Work to complete
Search the material and gather each line with "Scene" in it.

Information supplied
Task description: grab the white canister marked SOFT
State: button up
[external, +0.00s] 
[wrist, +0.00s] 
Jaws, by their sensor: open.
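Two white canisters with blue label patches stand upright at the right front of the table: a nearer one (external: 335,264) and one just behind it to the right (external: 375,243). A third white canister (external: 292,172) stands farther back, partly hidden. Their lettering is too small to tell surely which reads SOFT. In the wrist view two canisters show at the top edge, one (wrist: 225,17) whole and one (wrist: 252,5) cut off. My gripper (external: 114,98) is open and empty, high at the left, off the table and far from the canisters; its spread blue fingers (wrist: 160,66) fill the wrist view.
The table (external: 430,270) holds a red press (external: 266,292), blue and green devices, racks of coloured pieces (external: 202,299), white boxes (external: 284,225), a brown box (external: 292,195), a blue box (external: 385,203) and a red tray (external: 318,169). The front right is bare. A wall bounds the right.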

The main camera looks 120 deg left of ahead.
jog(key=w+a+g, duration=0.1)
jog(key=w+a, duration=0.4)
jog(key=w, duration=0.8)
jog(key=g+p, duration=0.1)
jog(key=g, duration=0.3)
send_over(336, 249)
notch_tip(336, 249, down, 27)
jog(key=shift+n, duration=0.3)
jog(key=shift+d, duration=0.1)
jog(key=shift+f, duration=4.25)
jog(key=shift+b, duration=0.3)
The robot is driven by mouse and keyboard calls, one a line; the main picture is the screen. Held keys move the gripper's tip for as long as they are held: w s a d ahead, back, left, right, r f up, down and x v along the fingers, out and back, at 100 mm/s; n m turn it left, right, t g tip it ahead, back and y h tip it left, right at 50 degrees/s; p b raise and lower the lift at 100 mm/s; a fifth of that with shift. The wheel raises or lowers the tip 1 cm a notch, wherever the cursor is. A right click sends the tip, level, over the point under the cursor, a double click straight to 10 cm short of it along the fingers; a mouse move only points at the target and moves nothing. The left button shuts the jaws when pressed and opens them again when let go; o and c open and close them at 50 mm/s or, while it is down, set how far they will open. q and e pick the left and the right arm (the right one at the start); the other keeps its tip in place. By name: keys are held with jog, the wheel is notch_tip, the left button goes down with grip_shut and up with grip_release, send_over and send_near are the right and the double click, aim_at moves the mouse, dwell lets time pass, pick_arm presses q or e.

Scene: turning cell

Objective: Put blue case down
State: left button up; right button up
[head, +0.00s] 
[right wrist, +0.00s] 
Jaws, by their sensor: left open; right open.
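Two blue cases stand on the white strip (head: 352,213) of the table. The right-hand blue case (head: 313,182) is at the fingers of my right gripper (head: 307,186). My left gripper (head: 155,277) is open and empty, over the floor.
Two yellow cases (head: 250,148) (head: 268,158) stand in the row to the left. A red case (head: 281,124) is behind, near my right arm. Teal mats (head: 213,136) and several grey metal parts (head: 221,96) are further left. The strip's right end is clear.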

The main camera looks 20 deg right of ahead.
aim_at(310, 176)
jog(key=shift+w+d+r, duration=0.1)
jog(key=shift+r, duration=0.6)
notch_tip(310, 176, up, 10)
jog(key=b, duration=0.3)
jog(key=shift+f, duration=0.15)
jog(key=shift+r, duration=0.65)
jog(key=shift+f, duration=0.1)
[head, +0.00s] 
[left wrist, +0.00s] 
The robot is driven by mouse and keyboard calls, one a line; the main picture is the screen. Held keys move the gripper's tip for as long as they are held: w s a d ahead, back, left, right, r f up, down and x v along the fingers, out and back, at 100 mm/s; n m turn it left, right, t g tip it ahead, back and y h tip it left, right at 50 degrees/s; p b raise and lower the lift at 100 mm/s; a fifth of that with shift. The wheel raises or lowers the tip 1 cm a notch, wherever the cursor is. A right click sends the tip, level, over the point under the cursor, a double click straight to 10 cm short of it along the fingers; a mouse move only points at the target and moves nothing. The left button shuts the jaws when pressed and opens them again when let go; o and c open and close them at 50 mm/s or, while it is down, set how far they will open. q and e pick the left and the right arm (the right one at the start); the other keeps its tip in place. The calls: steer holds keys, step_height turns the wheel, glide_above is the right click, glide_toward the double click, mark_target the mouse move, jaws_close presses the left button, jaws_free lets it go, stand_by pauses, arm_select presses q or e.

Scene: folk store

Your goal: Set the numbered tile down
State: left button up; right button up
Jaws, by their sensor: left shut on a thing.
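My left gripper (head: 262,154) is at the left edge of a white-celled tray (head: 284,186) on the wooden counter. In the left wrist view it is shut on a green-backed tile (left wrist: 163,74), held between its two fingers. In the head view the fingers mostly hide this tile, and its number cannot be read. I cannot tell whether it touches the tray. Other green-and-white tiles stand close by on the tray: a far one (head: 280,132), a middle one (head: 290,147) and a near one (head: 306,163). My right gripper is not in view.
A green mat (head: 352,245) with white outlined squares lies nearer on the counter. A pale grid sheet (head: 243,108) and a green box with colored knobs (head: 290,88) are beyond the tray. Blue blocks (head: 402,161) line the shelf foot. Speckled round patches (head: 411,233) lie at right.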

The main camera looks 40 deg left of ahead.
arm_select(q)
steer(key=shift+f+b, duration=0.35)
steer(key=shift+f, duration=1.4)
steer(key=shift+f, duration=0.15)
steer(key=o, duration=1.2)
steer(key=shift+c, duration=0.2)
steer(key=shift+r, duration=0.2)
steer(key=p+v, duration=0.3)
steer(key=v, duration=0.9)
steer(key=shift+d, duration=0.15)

Response for this exercise
Scene: turning cell
Scene: folk store

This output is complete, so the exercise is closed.